Below is a block of records; repeat each one exactly.
#### RECORDS
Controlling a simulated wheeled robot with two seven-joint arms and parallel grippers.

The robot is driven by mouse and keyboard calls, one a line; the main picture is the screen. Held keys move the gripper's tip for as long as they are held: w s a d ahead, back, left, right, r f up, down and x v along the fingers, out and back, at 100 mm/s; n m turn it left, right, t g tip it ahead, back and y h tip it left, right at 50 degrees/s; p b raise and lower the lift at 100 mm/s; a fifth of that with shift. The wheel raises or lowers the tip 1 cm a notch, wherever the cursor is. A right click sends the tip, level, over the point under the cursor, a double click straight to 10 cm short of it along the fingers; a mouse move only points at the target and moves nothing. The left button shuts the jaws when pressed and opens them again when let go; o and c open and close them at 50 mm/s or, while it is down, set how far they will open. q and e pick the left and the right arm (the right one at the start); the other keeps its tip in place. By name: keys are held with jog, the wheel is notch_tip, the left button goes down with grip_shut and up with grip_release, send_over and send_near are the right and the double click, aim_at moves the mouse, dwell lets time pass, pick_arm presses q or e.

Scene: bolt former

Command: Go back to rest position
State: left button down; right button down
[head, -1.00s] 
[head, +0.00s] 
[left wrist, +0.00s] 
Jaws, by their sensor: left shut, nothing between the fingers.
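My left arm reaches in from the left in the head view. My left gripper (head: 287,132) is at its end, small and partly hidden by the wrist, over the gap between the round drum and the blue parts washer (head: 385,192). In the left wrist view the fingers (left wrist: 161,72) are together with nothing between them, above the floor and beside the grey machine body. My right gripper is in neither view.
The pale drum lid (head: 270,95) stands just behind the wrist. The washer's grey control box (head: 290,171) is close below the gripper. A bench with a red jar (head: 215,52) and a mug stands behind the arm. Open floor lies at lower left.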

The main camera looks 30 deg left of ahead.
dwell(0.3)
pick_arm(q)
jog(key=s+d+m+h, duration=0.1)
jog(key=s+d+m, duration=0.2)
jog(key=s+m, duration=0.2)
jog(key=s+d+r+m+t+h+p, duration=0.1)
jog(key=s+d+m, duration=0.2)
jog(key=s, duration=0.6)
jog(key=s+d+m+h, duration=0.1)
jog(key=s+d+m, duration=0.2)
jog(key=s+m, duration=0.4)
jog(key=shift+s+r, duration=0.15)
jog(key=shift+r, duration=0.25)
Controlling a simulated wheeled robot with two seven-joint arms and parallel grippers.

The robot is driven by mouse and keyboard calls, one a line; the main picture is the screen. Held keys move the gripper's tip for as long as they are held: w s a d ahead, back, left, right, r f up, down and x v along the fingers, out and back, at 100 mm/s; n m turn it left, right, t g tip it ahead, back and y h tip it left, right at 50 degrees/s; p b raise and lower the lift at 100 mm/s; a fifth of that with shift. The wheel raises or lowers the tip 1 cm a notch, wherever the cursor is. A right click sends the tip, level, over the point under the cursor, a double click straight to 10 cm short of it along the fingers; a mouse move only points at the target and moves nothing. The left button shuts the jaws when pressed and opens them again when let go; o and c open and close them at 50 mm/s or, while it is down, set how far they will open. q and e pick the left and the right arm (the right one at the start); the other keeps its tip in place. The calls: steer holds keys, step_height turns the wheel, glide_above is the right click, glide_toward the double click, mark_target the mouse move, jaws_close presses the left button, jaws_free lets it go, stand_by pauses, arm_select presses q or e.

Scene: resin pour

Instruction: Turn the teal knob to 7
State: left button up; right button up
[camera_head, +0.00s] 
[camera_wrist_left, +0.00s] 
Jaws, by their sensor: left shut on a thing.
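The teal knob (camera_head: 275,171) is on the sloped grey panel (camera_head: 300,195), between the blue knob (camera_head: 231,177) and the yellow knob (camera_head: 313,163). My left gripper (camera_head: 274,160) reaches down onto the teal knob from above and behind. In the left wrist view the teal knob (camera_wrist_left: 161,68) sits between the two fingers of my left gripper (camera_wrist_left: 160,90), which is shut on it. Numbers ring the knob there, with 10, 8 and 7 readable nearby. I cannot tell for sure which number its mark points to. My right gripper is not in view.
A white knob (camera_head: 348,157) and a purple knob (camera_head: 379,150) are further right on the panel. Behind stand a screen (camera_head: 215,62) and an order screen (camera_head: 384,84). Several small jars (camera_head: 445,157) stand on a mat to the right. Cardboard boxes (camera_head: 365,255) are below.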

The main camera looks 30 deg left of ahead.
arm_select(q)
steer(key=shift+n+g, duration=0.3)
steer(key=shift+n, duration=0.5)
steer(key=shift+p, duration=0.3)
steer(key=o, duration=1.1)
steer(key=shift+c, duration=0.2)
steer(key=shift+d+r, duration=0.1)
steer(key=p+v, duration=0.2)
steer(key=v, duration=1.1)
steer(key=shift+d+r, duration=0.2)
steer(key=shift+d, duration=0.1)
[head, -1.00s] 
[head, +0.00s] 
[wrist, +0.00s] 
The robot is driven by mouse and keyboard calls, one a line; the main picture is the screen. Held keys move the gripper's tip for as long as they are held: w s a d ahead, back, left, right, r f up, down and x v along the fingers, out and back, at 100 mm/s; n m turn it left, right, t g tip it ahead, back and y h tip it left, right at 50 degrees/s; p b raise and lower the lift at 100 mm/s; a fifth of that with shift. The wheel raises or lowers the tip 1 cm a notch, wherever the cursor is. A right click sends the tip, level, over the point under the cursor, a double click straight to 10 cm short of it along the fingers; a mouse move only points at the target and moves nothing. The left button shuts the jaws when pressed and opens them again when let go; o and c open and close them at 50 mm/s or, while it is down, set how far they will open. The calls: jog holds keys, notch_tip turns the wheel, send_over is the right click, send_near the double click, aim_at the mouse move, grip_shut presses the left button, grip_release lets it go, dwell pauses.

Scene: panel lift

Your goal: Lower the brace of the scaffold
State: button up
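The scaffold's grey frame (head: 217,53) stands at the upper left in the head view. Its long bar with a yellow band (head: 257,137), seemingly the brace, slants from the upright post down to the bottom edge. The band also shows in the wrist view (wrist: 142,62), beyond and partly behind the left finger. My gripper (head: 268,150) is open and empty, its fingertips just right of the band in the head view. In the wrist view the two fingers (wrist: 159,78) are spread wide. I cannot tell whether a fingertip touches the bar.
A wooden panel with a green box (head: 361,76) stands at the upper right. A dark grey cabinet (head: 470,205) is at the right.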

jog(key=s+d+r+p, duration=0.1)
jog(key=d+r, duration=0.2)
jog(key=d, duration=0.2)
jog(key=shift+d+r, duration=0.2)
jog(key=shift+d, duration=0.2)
########
THE RESULT:
Controlling a simulated wheeled robot with two seven-joint arms and parallel grippers.

The robot is driven by mouse and keyboard calls, one a line; the main picture is the screen. Held keys move the gripper's tip for as long as they are held: w s a d ahead, back, left, right, r f up, down and x v along the fingers, out and back, at 100 mm/s; n m turn it left, right, t g tip it ahead, back and y h tip it left, right at 50 degrees/s; p b raise and lower the lift at 100 mm/s; a fifth of that with shift. The wheel raises or lowers the tip 1 cm a notch, wherever the cursor is. A right click sends the tip, level, over the point under the cursor, a double click straight to 10 cm short of it along the fingers; a mouse move only points at the target and moves nothing. The left button shuts the jaws when pressed and opens them again when let go; o and c open and close them at 50 mm/s or, while it is down, set how far they will open. q and e pick the left and the right arm (the right one at the start); the other keeps its tip in place. By name: keys are held with jog, the wheel is notch_tip, the left button goes down with grip_shut and up with grip_release, send_over and send_near are the right and the double click, aim_at moves the mouse, dwell lets time pass, pick_arm presses q or e.

Scene: bolt former

Command: Go back to rest position
State: left button down; right button down
[head, -1.00s] 
[head, +0.00s] 
[left wrist, +0.00s] 
Jaws, by their sensor: left shut, nothing between the fingers.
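My left arm reaches in from the left in the head view. My left gripper (head: 287,132) is at its end, small and partly hidden by the wrist, over the gap between the round drum and the blue parts washer (head: 385,192). In the left wrist view the fingers (left wrist: 161,72) are together with nothing between them, above the floor and beside the grey machine body. My right gripper is in neither view.
The pale drum lid (head: 270,95) stands just behind the wrist. The washer's grey control box (head: 290,171) is close below the gripper. A bench with a red jar (head: 215,52) and a mug stands behind the arm. Open floor lies at lower left.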

The main camera looks 30 deg left of ahead.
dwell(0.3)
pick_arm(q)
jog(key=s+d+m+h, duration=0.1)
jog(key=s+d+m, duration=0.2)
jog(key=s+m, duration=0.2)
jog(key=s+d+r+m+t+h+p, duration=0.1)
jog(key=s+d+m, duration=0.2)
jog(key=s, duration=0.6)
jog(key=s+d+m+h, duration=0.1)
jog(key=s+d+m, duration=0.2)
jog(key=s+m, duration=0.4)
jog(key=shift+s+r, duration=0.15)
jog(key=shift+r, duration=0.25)
Controlling a simulated wheeled robot with two seven-joint arms and parallel grippers.

The robot is driven by mouse and keyboard calls, one a line; the main picture is the screen. Held keys move the gripper's tip for as long as they are held: w s a d ahead, back, left, right, r f up, down and x v along the fingers, out and back, at 100 mm/s; n m turn it left, right, t g tip it ahead, back and y h tip it left, right at 50 degrees/s; p b raise and lower the lift at 100 mm/s; a fifth of that with shift. The wheel raises or lowers the tip 1 cm a notch, wherever the cursor is. A right click sends the tip, level, over the point under the cursor, a double click straight to 10 cm short of it along the fingers; a mouse move only points at the target and moves nothing. The left button shuts the jaws when pressed and opens them again when let go; o and c open and close them at 50 mm/s or, while it is down, set how far they will open. q and e pick the left and the right arm (the right one at the start); the other keeps its tip in place. The calls: steer holds keys, step_height turns the wheel, glide_above is the right click, glide_toward the double click, mark_target the mouse move, jaws_close presses the left button, jaws_free lets it go, stand_by pauses, arm_select presses q or e.

Scene: resin pour

Instruction: Turn the teal knob to 7
State: left button up; right button up
[camera_head, +0.00s] 
[camera_wrist_left, +0.00s] 
Jaws, by their sensor: left shut on a thing.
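The teal knob (camera_head: 275,171) is on the sloped grey panel (camera_head: 300,195), between the blue knob (camera_head: 231,177) and the yellow knob (camera_head: 313,163). My left gripper (camera_head: 274,160) reaches down onto the teal knob from above and behind. In the left wrist view the teal knob (camera_wrist_left: 161,68) sits between the two fingers of my left gripper (camera_wrist_left: 160,90), which is shut on it. Numbers ring the knob there, with 10, 8 and 7 readable nearby. I cannot tell for sure which number its mark points to. My right gripper is not in view.
A white knob (camera_head: 348,157) and a purple knob (camera_head: 379,150) are further right on the panel. Behind stand a screen (camera_head: 215,62) and an order screen (camera_head: 384,84). Several small jars (camera_head: 445,157) stand on a mat to the right. Cardboard boxes (camera_head: 365,255) are below.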

The main camera looks 30 deg left of ahead.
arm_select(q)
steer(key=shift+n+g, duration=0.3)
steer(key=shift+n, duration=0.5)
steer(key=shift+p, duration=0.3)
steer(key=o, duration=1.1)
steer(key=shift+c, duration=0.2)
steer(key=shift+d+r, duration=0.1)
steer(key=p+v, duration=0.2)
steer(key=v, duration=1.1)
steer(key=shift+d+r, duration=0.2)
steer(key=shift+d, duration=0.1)
[head, -1.00s] 
[head, +0.00s] 
[wrist, +0.00s] 
The robot is driven by mouse and keyboard calls, one a line; the main picture is the screen. Held keys move the gripper's tip for as long as they are held: w s a d ahead, back, left, right, r f up, down and x v along the fingers, out and back, at 100 mm/s; n m turn it left, right, t g tip it ahead, back and y h tip it left, right at 50 degrees/s; p b raise and lower the lift at 100 mm/s; a fifth of that with shift. The wheel raises or lowers the tip 1 cm a notch, wherever the cursor is. A right click sends the tip, level, over the point under the cursor, a double click straight to 10 cm short of it along the fingers; a mouse move only points at the target and moves nothing. The left button shuts the jaws when pressed and opens them again when let go; o and c open and close them at 50 mm/s or, while it is down, set how far they will open. The calls: jog holds keys, notch_tip turns the wheel, send_over is the right click, send_near the double click, aim_at the mouse move, grip_shut presses the left button, grip_release lets it go, dwell pauses.

Scene: panel lift

Your goal: Lower the brace of the scaffold
State: button up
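The scaffold's grey frame (head: 217,53) stands at the upper left in the head view. Its long bar with a yellow band (head: 257,137), seemingly the brace, slants from the upright post down to the bottom edge. The band also shows in the wrist view (wrist: 142,62), beyond and partly behind the left finger. My gripper (head: 268,150) is open and empty, its fingertips just right of the band in the head view. In the wrist view the two fingers (wrist: 159,78) are spread wide. I cannot tell whether a fingertip touches the bar.
A wooden panel with a green box (head: 361,76) stands at the upper right. A dark grey cabinet (head: 470,205) is at the right.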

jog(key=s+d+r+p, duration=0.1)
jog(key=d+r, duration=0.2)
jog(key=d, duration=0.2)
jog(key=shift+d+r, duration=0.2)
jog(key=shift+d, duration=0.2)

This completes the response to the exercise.